Thanks to flickr’s termie for the image.
Now you know. Well, you know what my secret is. I bet a lot of you — even most of you — are sitting there right now asking yourselves, “Why did I click that RSS feed thing?” Well, no, maybe not yet — but you don’t remember Constellation, either.
Hint: “Push.”
Another hint: “Microsoft introduced Active Desktop to combat it.”
Last hint: “It went in the midden with everything else related to push technology except that software update thing.”
The point is, I missed the part of the Comdex keynote when Netscape showed off Constellation. At the time, that was roughly equivalent to skipping the announcement of Wave at Google I/O. (Please, for the love of all that is not holy, per se, tell me you have tattooed that great Wave logo on your naked cheek by now, like all the other cool kids.) I found out about it on CNN, that night, in my room in Las Vegas’s elegant Four Queens hotel. (I liked staying in the Four Queens, because I could look out my window at point blank range upon the fabulous light show.) I was eating a room service cheeseburger, and I was absolutely stricken. Missing something like that — well, you know how (legitimately) exciting Wave is for developers and Web People Who Know? Well, Constellation was like that then for the business side of IT, for the people who had discovered that Microsoft could not be presumed to successfully dominate every aspect of technology, and that there were alternatives to discussing the shortcomings of HTTP 1.1 at dinner, and so forth.

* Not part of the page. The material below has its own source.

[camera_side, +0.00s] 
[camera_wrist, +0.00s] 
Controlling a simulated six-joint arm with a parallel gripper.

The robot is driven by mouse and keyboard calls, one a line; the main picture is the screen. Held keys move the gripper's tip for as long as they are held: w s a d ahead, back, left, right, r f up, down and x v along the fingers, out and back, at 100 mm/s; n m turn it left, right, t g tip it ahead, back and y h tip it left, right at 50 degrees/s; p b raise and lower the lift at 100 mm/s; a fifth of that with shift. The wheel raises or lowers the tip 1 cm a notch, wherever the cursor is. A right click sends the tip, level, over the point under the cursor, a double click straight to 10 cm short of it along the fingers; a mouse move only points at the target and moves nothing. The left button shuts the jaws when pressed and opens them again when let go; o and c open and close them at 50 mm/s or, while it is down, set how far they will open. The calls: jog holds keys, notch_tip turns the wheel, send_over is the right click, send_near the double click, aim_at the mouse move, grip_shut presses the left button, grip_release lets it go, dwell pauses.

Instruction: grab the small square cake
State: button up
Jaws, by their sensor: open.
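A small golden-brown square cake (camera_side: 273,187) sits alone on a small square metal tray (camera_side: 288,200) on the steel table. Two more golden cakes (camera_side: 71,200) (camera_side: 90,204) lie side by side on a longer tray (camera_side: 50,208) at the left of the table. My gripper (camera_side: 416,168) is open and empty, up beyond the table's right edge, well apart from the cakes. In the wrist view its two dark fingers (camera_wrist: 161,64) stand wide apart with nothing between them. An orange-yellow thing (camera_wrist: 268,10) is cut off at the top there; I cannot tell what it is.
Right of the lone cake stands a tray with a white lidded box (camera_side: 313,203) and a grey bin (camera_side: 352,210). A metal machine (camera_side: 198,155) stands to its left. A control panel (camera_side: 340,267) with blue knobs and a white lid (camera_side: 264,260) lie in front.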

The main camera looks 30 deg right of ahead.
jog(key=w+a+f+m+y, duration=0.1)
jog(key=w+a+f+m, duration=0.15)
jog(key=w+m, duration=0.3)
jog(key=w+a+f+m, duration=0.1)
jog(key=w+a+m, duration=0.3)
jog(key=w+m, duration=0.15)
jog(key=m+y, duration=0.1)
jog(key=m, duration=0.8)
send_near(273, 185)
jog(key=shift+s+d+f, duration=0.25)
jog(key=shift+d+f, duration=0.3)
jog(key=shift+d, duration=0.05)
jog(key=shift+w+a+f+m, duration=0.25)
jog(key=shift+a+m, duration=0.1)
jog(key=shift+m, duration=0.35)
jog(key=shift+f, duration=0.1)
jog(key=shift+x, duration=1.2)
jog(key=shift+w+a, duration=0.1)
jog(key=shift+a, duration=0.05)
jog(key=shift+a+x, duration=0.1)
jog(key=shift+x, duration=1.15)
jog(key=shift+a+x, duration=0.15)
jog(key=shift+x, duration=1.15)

These were rock star years. The Rolling Stones introduced Windows 95. Netscape was itself a celebrity. And the fact that I missed the Constellation launch, on the Big Stage in Vegas, about 10 years ago? Zero impact. Less than zero. I had a cheeseburger I can remember! That’s a mark in the “plus” column.
My frustration with Wave and Wave coverage in general stems from my grounding in those hype-driven years, just as did my frustration with the Bing blast. (There’s a truck. Like you would doubtless expect.) It’s not just hype. Stealth launches can create hype, too, but it’s more manageable, and even a lame literature major like myself can see where it’s going, and why.
The enormous Wave wave — at least in our teacup here in technology — seems practically designed to disappoint. The good news is that we are all saying it will be a long time before Wave matters. But we’re simultaneously being overwhelmed by superpositive messages from a world yearning desperately for unequivocally good news.
I credit Google: No rock stars; no trucks; just a video shown to the faithful with a clear technical message (to people like my colleague Ray Valdes) that backs its claim. Bing shouldn’t have banged the gong so loud.
But what I yearn for, as I said earlier, is a no-launch world. Twitter didn’t have a debutante party; nor did Facebook; nor did Myspace; nor, for that matter, did Google. It’s the products that don’t have to be sold or even rolled out that have the most impact.
Wave’s launch is proper; I suspect it is the yearning the world has for Great New Things (and I have said that a desire not to be bored is what will keep America and the rest of the world from economic despondency) that resulted in superhype.
Same advice goes for any major new venture just now, though: Co-exist with what’s there. Google is not going away, and nor is Microsoft, nor mainframes, nor databases. And launch soft: Prove yourself first; then compete.